The Worker Ant
The Worker Ant

Reputation: 129

Comprehension with arbitrary number of arguments?

Is there a way to take a List of Lists and run it through a comprehension? Or what's the next best thing?

my_lists = [[1,2], [3,4], [5,6]]
# ... magic ...
do_a_for_with_these_lists &([&1,&2,&3])
# for a <- [1,2], b <- [3,4], c <- [5,6], do: [a,b,c]
[[1, 3, 5], [1, 3, 6], [1, 4, 5], [1, 4, 6], [2, 3, 5], [2, 3, 6], [2, 4, 5], [2, 4, 6]]

Upvotes: 0

Views: 42

Answers (1)

Dogbert
Dogbert

Reputation: 222118

You can generate all combinations and then do apply(f, combination) for each:

defmodule A do
  def go(list, f), do: for c <- combinations(list, []), do: apply(f, c)

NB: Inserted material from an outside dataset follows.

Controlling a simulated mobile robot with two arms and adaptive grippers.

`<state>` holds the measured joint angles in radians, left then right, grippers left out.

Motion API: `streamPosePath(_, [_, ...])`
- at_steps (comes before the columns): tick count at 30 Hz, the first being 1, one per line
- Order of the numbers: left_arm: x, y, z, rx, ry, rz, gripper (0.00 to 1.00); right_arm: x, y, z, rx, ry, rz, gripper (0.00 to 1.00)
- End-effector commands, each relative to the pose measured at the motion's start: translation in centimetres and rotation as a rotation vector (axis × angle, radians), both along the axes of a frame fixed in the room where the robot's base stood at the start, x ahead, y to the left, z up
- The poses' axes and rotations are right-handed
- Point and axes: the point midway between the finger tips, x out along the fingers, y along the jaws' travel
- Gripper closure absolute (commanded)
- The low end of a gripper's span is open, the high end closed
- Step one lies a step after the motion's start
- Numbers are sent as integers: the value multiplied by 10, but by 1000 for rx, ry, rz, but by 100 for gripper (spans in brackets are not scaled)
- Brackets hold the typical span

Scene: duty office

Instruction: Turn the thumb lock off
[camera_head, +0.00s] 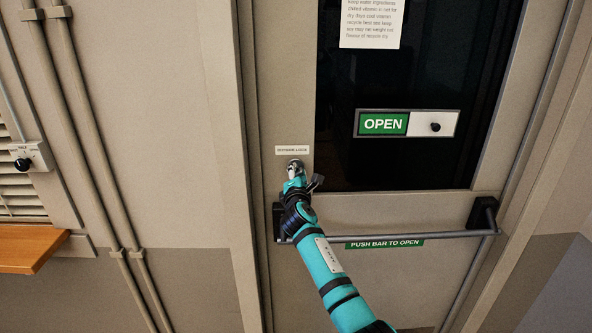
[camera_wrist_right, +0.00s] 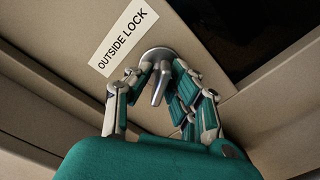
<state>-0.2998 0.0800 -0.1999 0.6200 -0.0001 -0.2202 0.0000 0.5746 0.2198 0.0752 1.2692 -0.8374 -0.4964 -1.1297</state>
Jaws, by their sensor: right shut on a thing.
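The thumb lock (camera_head: 295,163) is a small metal turn on the door's left edge, just below a white label. In the right wrist view the thumb lock (camera_wrist_right: 158,72) shows as a round metal plate with a tapered lever pointing down, a little to the left. My right gripper (camera_head: 295,178) reaches up to it from below. In the wrist view its fingers (camera_wrist_right: 163,90) stand on both sides of the lever and are shut on it. In the head view my gripper hides the lower part of the lock. My left gripper is not in view.
The label (camera_wrist_right: 123,37) beside the lock reads OUTSIDE LOCK. A push bar (camera_head: 400,237) crosses the door under my right arm. A green OPEN slider sign (camera_head: 408,123) is on the dark glass. A wooden shelf (camera_head: 30,248) juts out at the left.

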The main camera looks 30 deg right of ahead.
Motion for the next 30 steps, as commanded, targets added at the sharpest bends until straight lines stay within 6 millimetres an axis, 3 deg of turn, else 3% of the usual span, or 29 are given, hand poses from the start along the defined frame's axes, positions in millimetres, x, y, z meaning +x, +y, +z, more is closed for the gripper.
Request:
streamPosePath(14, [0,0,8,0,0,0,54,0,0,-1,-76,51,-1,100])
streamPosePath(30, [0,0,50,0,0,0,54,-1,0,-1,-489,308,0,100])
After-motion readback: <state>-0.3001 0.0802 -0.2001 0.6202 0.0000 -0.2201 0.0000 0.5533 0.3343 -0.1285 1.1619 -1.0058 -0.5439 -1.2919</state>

  def combinations([h | t], acc), do: for x <- h, c <- combinations(t, [x | acc]), do: c
  def combinations([], acc), do: [Enum.reverse(acc)]
end

IO.inspect A.go([[1, 2], [3, 4], [5, 6]], &([&1, &2, &3]))

Output:

[[1, 3, 5], [1, 3, 6], [1, 4, 5], [1, 4, 6], [2, 3, 5], [2, 3, 6], [2, 4, 5],
 [2, 4, 6]]

You can speed this up by not generating the final list in combinations but taking a function and applying it right there.